The then-18-year-old had a job working for the summer on the Delta Queen steamboat, part-time in the dining room and part-time as a deckhand.

Bernstein, now 71, still uses words like “magical” to describe the experience.

He would have kept his job on the boat, he said, if his father hadn’t insisted on college. After college, his dad, Ben Bernstein, had other ideas.

Father Knew Best

“My father said ‘Let’s do these restaurants together,’ so I went in business with my dad,” Bernstein said. “We grew a pretty large restaurant empire, and along the way we had the opportunity to buy a restaurant on the river, and we had never tried that before. It was called the Mike Fink. We kept getting calls. When does the boat go out? When does it come back? How long is the cruise? Well, it didn’t move.

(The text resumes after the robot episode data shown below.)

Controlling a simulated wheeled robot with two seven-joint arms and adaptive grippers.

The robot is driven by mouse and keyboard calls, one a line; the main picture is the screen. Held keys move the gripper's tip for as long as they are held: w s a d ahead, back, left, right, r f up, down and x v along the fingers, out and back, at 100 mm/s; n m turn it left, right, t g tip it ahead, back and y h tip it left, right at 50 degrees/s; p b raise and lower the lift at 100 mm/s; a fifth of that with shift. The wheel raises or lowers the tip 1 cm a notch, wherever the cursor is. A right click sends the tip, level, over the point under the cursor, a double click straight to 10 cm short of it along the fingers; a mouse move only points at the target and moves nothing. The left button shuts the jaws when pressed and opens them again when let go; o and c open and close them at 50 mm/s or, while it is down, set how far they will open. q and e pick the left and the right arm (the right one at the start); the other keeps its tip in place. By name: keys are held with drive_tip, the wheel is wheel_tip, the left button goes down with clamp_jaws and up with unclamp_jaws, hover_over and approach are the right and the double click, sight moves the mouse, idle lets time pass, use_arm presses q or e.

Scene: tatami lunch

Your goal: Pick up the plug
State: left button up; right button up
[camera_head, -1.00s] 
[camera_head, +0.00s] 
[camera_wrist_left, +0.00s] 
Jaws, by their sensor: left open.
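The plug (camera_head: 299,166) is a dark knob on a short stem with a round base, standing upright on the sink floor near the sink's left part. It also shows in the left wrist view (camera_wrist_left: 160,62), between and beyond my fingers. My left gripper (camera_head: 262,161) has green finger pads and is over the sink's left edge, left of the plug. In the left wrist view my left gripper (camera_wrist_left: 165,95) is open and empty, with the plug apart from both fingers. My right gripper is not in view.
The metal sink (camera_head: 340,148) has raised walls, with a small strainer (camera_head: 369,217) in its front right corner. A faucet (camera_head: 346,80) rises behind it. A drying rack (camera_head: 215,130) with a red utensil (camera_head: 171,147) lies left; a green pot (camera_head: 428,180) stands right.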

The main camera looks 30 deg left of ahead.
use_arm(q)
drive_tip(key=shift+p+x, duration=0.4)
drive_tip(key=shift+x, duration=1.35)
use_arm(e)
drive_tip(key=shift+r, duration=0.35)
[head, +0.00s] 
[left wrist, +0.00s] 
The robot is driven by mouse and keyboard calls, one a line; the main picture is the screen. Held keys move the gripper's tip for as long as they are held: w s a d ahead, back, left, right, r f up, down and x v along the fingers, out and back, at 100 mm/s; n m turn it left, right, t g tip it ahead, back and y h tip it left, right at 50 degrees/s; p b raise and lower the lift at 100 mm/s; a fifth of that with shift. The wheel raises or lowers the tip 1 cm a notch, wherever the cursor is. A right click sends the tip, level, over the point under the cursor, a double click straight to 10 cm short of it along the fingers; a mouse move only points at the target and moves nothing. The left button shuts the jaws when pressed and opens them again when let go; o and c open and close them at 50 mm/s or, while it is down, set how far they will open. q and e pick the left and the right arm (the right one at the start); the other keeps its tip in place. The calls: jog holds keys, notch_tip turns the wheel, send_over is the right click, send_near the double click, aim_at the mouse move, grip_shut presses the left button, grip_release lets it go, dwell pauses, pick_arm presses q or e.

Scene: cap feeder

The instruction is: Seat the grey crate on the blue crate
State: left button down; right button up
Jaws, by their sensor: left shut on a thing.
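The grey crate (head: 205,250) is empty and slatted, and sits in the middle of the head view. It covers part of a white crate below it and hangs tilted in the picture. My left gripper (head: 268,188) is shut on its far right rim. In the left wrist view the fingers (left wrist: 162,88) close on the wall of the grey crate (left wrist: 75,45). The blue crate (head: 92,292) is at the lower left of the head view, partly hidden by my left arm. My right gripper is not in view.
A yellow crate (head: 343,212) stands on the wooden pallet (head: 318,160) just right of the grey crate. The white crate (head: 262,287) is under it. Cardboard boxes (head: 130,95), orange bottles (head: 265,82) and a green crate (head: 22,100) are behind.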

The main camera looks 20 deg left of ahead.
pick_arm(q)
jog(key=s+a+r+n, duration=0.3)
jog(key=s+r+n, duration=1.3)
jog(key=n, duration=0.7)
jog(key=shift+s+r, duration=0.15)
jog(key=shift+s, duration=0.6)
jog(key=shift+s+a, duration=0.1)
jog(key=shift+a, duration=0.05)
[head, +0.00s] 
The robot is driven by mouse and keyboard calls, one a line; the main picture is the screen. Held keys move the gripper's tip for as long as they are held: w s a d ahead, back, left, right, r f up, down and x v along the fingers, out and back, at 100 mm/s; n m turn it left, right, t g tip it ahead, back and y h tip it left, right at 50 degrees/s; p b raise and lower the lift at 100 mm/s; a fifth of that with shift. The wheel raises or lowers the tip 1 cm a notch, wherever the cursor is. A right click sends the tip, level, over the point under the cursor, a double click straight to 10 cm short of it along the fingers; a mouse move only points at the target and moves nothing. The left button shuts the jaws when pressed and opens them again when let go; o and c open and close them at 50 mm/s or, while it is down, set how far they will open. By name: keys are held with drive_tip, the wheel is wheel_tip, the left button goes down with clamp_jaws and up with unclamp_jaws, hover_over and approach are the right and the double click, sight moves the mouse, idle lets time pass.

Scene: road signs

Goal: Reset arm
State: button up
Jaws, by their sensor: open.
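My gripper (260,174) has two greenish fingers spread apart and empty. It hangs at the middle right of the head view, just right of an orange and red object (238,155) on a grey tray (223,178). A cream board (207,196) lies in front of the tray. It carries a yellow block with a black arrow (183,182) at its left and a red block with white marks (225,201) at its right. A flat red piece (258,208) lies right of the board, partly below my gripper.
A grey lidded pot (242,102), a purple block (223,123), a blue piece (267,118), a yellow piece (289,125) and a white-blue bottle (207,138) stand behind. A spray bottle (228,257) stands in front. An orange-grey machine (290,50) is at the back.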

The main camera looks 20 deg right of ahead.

“One day I said to my dad, you know, we get a lot of calls about people who want to go out on a cruise, and there was nobody else doing it. In 1976, there weren’t a lot of people doing it anywhere in the country. So we decided to get into the boat business.”

The elder Bernstein decided that the family’s involvement would go farther than his son had imagined, though.

“I said, ‘Dad, we don’t know the first thing about boats.’ He said, ‘Alan, you’re going to learn.’ He said not only that. He said, ‘You’re going to get your captain’s license, and you’re going to drive the thing.’ ”

Just like that, Alan Bernstein was back aboard a riverboat.

“He said, ‘Alan, you’re going to learn.’ That’s all he kept saying. ‘You’ll learn. You’ll learn. You’ll learn.’ Well, we bought the boat, and my learning experience started. A year later I had a pilot’s license. Everything he said came true. Everything. It’s just amazing how my father saw this vision, and I was blind to the whole thing. That’s how we got in the boat business.”

Help From A Friend

The Bernsteins also hired as consultant Betty Blake, a longtime friend and restaurant customer, who had served as public relations director for the Delta Queen and helped to preserve it.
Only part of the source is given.